GIVEN INSTRUCTION:
Copy out the line that contains "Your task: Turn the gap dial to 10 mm", the line that contains "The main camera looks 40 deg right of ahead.", and every line between them, exactly, and nothing else.

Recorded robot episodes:
—————

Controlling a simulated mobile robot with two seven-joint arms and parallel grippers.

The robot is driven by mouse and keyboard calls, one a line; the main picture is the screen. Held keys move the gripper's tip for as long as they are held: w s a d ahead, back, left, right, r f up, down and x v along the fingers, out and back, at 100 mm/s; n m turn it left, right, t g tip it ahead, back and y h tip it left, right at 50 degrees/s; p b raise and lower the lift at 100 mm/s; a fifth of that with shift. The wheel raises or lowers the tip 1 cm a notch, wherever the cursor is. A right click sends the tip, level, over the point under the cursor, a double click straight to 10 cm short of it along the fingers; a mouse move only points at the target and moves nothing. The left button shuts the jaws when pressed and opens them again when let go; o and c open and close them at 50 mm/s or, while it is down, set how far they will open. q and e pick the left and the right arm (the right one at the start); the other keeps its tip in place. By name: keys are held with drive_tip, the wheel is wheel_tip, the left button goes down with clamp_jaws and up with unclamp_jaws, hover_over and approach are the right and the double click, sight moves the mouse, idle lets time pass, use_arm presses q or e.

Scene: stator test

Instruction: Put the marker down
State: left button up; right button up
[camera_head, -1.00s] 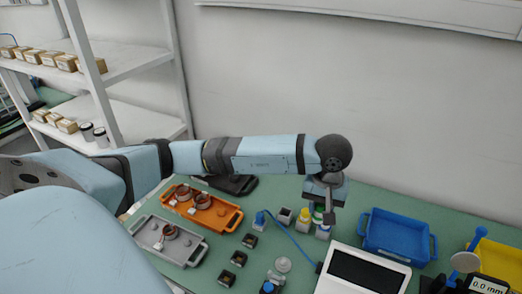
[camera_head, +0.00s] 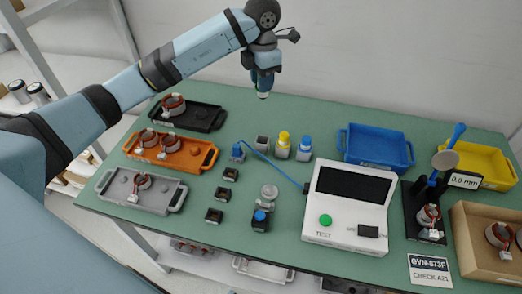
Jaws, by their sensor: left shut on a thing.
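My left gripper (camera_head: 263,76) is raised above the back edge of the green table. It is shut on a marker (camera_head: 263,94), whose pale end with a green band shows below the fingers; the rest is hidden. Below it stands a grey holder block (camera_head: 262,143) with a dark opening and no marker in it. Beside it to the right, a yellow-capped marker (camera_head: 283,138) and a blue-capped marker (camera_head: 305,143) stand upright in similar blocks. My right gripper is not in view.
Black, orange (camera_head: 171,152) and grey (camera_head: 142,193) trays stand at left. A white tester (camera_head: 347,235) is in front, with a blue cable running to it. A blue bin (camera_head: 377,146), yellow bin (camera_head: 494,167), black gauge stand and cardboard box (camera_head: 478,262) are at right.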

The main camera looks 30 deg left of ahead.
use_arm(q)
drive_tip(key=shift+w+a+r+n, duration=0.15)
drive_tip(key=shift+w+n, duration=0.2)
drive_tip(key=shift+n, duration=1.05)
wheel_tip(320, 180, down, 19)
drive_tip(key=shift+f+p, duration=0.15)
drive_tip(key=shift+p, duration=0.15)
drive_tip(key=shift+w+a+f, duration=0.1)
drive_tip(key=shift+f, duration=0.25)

—————

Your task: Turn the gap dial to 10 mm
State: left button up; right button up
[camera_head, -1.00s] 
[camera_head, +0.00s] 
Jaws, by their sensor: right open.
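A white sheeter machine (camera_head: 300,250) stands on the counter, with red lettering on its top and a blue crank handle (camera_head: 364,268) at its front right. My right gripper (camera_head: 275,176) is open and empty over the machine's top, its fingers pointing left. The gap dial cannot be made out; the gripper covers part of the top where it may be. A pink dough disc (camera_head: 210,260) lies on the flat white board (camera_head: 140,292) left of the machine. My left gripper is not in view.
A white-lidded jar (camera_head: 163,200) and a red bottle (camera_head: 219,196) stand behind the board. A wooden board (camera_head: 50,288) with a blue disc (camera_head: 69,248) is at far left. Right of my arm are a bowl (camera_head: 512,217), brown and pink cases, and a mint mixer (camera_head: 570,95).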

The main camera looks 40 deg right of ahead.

—————

EXPECTED ANSWER:
Your task: Turn the gap dial to 10 mm
State: left button up; right button up
[camera_head, -1.00s] 
[camera_head, +0.00s] 
Jaws, by their sensor: right open.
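A white sheeter machine (camera_head: 300,250) stands on the counter, with red lettering on its top and a blue crank handle (camera_head: 364,268) at its front right. My right gripper (camera_head: 275,176) is open and empty over the machine's top, its fingers pointing left. The gap dial cannot be made out; the gripper covers part of the top where it may be. A pink dough disc (camera_head: 210,260) lies on the flat white board (camera_head: 140,292) left of the machine. My left gripper is not in view.
A white-lidded jar (camera_head: 163,200) and a red bottle (camera_head: 219,196) stand behind the board. A wooden board (camera_head: 50,288) with a blue disc (camera_head: 69,248) is at far left. Right of my arm are a bowl (camera_head: 512,217), brown and pink cases, and a mint mixer (camera_head: 570,95).

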The main camera looks 40 deg right of ahead.

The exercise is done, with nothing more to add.